The short video of the Propaganda Section of the CC of the KKE is in this direction and is addressed to the Greek people. We considered it worth subtitling (English, Arabic, Spanish, Russian) and we present it to you today.

there is both a hunger and a need for as much information and analysis as possible from the Greek left
Given that this doesnt consist entirely of the KKE, would it be possible for this site to treat us to a slightly more balanced selection of material from that very same left? This might help us straighten out our, ah, misconceptions.
I think though that as Garibaldy points out the other formations don’t publish in English. That said anyone who has statements translated and wants them put up can email them to the usual address to be found in the right hand sidebar.
Well, Professor Varoufakis publishes in English, for instance, and plenty of other pieces are to be found in English from figures on the Greek left without trying too hard.
Greek Left Review is a useful English language resource:
http://greekleftreview.wordpress.com/
It’s not always obvious where on the Left spectrum the various writers sit, so whether that leads to balance or not I’m not sure.
SYRIZA and Democratic Left don’t appear to have English sections on their websites, true. But there is no shortage of English material online from the Greek left as a whole, most of it both less bombastic and less sectarian than the KKE’s statements. The following sources, amongst others, will tend to give a more balanced understanding of the Greek left, beyond simply denunciations of everyone who isn’t the KKE.
Xekinima, the sister organisation of the Socialist Party, regularly publishes in English on the website of the Committee for a Workers International. Here’s a link directly to its regularly updated coverage of Greece:
http://www.socialistworld.net/view/29
The SEK (Greek SWP) is a part of ANTARSYA, a coalition of revolutionary groups. The British SWP website doesn’t appear to have a specific section devoted to the subject, but it carries SEK material quite often.
International Viewpoint, the website of the United Secretariat of the Fourth International, often publishes the views of OKDE-Spartakos, its organisation there, and also statements by ANTARSYA:
http://internationalviewpoint.org/spip.php?mot21
On some of the issues Garibaldy raises, I can confirm that Xekinima left SYRIZA last year. There is more information about the ins and outs of that decision and about SYRIZA in general than you could ever really want at the Socialist World link above. Xekinima do indeed criticise both the KKE and SYRIZA for the counterproductive rabid hostility of their relationship with each other, and they do mention the existence of police agent provocateurs in riots in Greece. However, they do not at all share the KKE’s approach of wildly painting their political opponents as agents.
I disagree with Garibaldy’s characterisation of the discussion on the previous thread. In fact, I tend to think that you will learn more about the KKE there than you would be reading a half dozen of its relentlessly triumphalist statements (although that too is worth doing). As for understanding things in terms of the Irish left rather than “from a contemporary Greek perspective”, would it be unkind to suggest that our friends from the Workers Party are showing some signs of living vicariously through the KKE?

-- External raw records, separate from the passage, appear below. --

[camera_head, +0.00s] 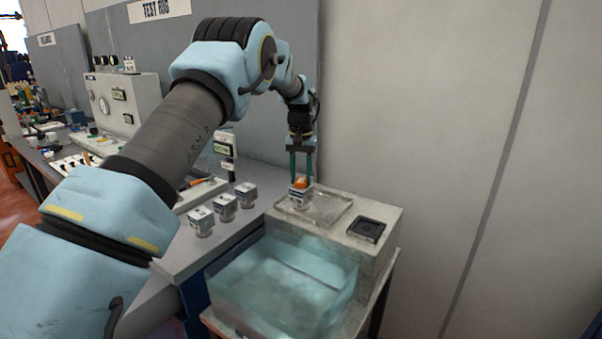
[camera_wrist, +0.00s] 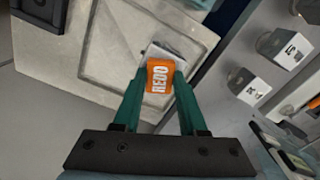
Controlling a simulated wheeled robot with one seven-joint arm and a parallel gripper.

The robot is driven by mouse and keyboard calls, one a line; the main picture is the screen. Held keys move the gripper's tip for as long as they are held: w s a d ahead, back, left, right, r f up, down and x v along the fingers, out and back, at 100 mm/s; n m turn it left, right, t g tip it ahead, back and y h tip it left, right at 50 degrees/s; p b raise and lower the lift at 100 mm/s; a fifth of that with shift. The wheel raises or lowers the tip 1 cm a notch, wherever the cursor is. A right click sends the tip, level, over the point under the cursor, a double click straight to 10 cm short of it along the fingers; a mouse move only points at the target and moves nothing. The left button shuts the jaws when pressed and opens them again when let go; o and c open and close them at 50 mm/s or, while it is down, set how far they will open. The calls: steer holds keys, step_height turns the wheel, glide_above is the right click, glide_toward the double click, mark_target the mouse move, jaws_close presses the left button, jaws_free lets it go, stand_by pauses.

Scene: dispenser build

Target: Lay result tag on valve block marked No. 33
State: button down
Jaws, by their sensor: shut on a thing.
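An orange result tag (camera_wrist: 159,79) reading "REDO" is between the green fingertips of my gripper (camera_wrist: 157,84) in the wrist view. In the head view my gripper (camera_head: 301,178) points down, with the orange tag (camera_head: 301,183) at its tips. A small pale valve block (camera_head: 298,197) is directly below the tag, on the tray. In the wrist view this block (camera_wrist: 164,52) is partly hidden by the tag, and its number cannot be read. I cannot tell whether the tag touches it. Three similar blocks (camera_head: 225,207) stand in a row on the bench.
The shallow clear tray (camera_head: 328,212) sits on a pale ledge with a dark square pad (camera_head: 367,230) at right. A clear water-like tank (camera_head: 280,290) is in front. Bench instruments (camera_head: 120,100) stand at left, and a wall is close behind.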

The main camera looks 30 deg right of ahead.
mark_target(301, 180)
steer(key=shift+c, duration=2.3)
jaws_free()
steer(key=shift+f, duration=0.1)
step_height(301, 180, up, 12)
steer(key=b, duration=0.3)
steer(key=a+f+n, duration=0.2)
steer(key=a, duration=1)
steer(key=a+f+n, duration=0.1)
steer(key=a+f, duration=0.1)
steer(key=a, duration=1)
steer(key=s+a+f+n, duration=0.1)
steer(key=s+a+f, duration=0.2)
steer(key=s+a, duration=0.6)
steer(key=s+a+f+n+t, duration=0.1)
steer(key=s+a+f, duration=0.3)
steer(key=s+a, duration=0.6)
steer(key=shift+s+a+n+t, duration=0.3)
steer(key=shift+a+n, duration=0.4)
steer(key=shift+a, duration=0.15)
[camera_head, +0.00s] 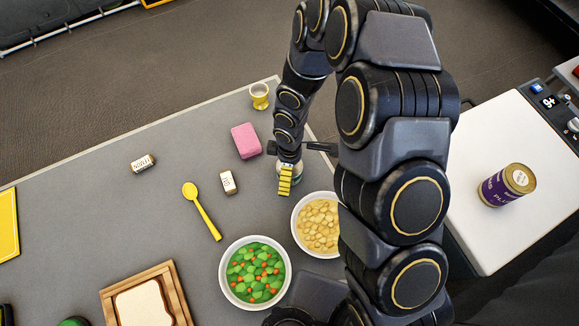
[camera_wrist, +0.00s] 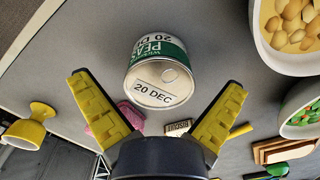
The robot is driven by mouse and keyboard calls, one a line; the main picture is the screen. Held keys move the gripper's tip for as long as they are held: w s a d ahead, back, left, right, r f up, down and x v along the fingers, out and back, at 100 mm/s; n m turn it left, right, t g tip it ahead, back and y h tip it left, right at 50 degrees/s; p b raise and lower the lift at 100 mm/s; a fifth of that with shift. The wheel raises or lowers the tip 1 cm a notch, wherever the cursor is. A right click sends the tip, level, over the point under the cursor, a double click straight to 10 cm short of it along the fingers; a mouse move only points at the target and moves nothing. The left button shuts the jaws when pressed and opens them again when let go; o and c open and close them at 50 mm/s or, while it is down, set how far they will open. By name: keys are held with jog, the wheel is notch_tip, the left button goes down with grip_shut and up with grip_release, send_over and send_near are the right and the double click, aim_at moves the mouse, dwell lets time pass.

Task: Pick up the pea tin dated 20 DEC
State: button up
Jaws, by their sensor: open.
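The pea tin (camera_wrist: 158,75) has a green and white PEAS label, and its lid reads 20 DEC. In the wrist view it is between and beyond the two yellow-padded fingers of my gripper (camera_wrist: 159,83). The fingers are spread wide, with a visible gap to the tin on each side. In the head view my gripper (camera_head: 285,180) is over the grey counter, left of the pale bowl of yellowish pieces. The tin is mostly hidden behind the gripper there.
Near the gripper are a pale bowl (camera_head: 296,226), a vegetable bowl (camera_head: 223,279), a small labelled block (camera_head: 228,182), a pink block (camera_head: 246,140), a yellow spoon (camera_head: 205,217) and a yellow egg cup (camera_head: 259,97). A purple tin (camera_head: 496,190) stands on a white surface (camera_head: 500,130) at right.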

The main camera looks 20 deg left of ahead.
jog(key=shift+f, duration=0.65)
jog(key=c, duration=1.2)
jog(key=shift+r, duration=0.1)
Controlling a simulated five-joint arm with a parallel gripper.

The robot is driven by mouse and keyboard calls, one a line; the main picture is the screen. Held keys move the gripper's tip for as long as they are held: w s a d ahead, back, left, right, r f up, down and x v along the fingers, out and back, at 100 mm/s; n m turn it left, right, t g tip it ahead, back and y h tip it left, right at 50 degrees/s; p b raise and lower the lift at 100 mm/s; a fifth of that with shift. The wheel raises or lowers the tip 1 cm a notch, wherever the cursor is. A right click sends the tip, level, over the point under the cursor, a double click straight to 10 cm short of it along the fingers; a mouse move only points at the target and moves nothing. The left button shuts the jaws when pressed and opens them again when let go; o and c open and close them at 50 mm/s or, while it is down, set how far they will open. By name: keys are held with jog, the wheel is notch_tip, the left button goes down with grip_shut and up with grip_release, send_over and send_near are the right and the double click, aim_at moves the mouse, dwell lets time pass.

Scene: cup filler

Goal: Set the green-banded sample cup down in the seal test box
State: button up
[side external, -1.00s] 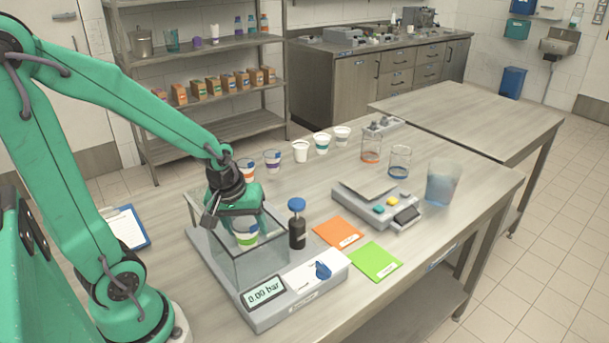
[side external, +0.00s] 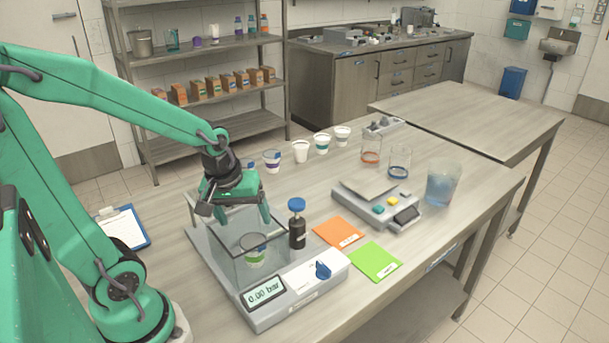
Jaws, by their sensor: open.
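The green-banded sample cup (side external: 254,250) stands upright inside the clear-walled seal test box (side external: 221,248), seen through its front wall. My gripper (side external: 236,211) is open and empty above the cup, at about the height of the box's rim. The cup and the fingers are apart. The box is part of a grey unit with a display (side external: 264,291) reading 0.00 bar and a blue knob (side external: 323,270).
A dark bottle with a blue cap (side external: 297,225) stands close to the box's right side. Orange (side external: 339,232) and green (side external: 375,262) cards lie right of it, with a scale (side external: 379,203) behind. Several cups (side external: 300,151) line the back. A clipboard (side external: 124,228) lies left.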

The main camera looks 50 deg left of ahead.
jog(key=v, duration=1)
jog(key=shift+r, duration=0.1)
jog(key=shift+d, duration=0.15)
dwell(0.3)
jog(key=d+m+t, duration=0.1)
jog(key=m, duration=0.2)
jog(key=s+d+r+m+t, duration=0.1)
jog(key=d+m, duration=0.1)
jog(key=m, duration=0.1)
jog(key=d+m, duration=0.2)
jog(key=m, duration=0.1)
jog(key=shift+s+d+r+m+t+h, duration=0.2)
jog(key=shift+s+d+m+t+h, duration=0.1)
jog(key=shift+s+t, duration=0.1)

Mark, if the combined forces of the Irish Left could mobilise the working class to the extent achieved by the KKE (and others) in Greece then there would be no need to treat commentary on Greece in terms such as “living vicariously”. But that’s not the case of course, is it.

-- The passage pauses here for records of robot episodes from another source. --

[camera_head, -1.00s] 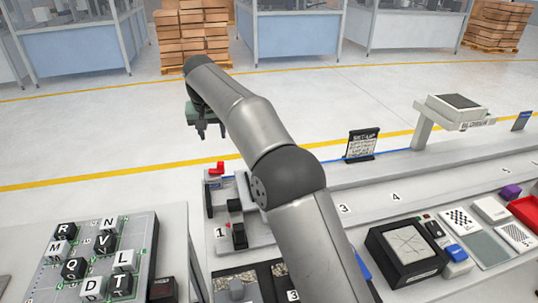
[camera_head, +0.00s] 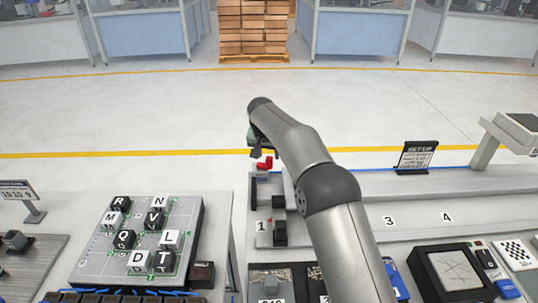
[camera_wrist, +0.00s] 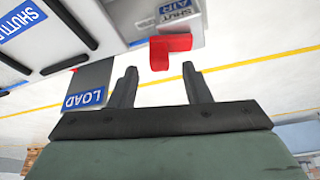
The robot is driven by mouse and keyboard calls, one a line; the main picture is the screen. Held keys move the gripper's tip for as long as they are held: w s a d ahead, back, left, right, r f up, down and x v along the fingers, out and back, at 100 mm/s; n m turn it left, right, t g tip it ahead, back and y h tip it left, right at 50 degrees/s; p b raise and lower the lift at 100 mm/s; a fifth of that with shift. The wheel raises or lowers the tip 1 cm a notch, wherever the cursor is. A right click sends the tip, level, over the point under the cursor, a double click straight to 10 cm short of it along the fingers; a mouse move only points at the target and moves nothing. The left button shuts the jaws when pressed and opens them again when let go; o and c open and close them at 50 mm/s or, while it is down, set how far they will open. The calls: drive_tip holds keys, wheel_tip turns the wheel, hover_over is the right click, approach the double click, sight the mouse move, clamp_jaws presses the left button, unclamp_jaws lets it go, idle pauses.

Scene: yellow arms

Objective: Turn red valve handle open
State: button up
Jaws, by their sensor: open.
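In the head view the handle (camera_head: 265,163) shows at the back of the station marked 1. My gripper (camera_wrist: 160,68) is open, with its two dark fingers on either side of the handle's lower end in the wrist picture. I cannot tell whether the fingers touch it or how deep it sits between them. In the head view my gripper (camera_head: 256,147) is just above the handle and partly hidden by my arm.
A grey plate with a blue "LOAD" label (camera_wrist: 84,97) lies close to the left finger. A letter-block board (camera_head: 90,262) stands left, a black sign (camera_head: 416,156) right.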

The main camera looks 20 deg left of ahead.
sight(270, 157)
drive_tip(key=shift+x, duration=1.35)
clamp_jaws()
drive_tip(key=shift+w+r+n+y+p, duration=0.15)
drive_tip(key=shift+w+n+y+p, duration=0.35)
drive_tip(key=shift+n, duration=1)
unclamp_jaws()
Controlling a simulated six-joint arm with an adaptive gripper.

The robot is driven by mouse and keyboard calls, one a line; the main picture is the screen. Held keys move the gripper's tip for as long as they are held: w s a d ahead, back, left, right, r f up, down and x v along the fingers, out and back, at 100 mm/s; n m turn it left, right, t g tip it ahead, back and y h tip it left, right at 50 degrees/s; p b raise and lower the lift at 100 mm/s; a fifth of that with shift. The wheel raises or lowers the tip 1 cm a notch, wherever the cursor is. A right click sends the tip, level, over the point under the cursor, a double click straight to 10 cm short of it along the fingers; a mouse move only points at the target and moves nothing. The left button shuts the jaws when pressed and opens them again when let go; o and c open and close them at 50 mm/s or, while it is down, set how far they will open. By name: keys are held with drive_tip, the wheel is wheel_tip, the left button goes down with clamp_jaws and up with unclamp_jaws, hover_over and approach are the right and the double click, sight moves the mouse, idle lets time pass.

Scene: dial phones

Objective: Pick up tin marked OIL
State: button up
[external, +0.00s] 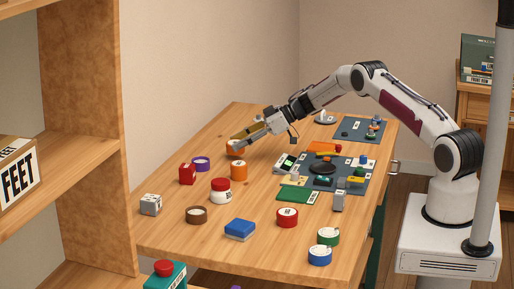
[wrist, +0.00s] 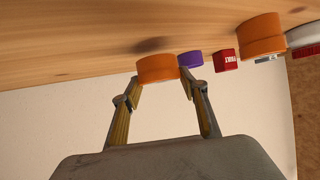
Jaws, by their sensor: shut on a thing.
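My gripper (wrist: 158,82) is shut on an orange round tin (wrist: 157,67), with one finger at each side of it. In the external view the gripper (external: 240,143) is over the far left part of the table, and the orange tin (external: 234,150) shows at its fingertips. A shadow lies apart from the tin in the wrist view, so it seems to be held above the wood. No marking can be read on this tin, so I cannot tell whether it says OIL. A second orange tin (external: 239,170) stands on the table, nearer the camera.
Several small items and dark mats (external: 360,129) fill the table's right side. A wall runs behind the left edge.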

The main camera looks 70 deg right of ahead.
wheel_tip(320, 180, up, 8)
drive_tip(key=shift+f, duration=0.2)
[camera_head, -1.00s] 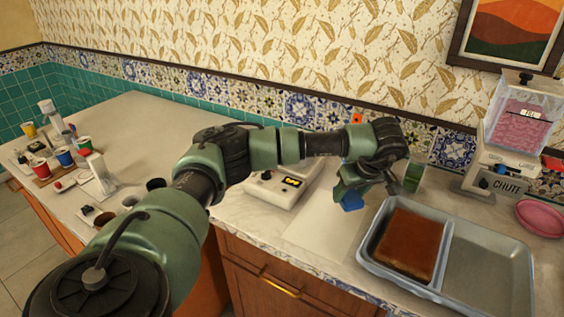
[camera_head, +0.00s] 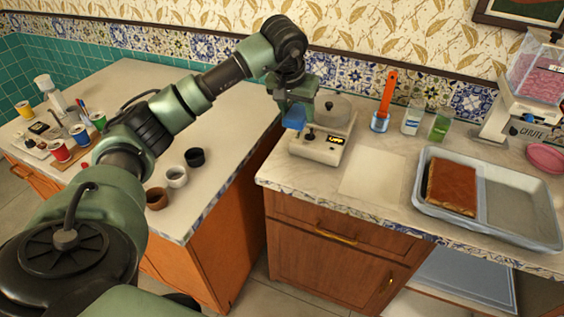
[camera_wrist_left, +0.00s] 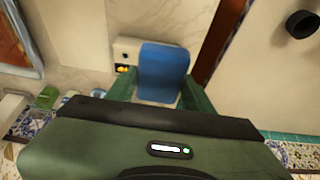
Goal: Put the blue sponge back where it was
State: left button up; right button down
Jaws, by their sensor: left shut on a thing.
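The blue sponge (camera_head: 295,116) is held between the fingertips of my left gripper (camera_head: 296,104), which is shut on it. The sponge hangs in the air in front of and above the white scale-like device (camera_head: 322,147), near its left side, and appears apart from it. In the left wrist view the sponge (camera_wrist_left: 163,72) fills the space between the two green fingers and covers much of the device (camera_wrist_left: 126,50) behind it. My right gripper is in neither view.
A pale mat (camera_head: 372,178) lies bare right of the device. A grey tray (camera_head: 435,213) holds a brown slab (camera_head: 452,187). A glass with an orange-handled tool (camera_head: 385,100) and two bottles stand behind. Three small cups, one dark (camera_head: 194,157), stand on the left counter, beyond a gap.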

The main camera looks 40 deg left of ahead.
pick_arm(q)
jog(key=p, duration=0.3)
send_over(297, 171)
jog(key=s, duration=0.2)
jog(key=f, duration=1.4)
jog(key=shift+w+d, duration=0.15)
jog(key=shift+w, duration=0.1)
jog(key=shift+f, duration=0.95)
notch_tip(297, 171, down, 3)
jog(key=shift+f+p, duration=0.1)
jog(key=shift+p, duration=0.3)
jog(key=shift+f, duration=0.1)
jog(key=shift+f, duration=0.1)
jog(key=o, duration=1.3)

The Greek left is much larger and better rooted in the working class than its Irish equivalent. It also has its own problems. Taking inspiration from the successes of the Greek left is certainly worthwhile, but there is no point in taking an uncritical attitude towards it, or towards one chunk of it.
If anyone else suggested that it’s nesessary to take a critical and balanced view of the Greek Left I’d accept their bona fides, but you do acknowledge don’t you that you’re far from being blameless yourself in terms of sectarian on-line sniping?
As WbS said elsewhere, let’s all try to be a bit more fraternal and leave out the unnecessary digs.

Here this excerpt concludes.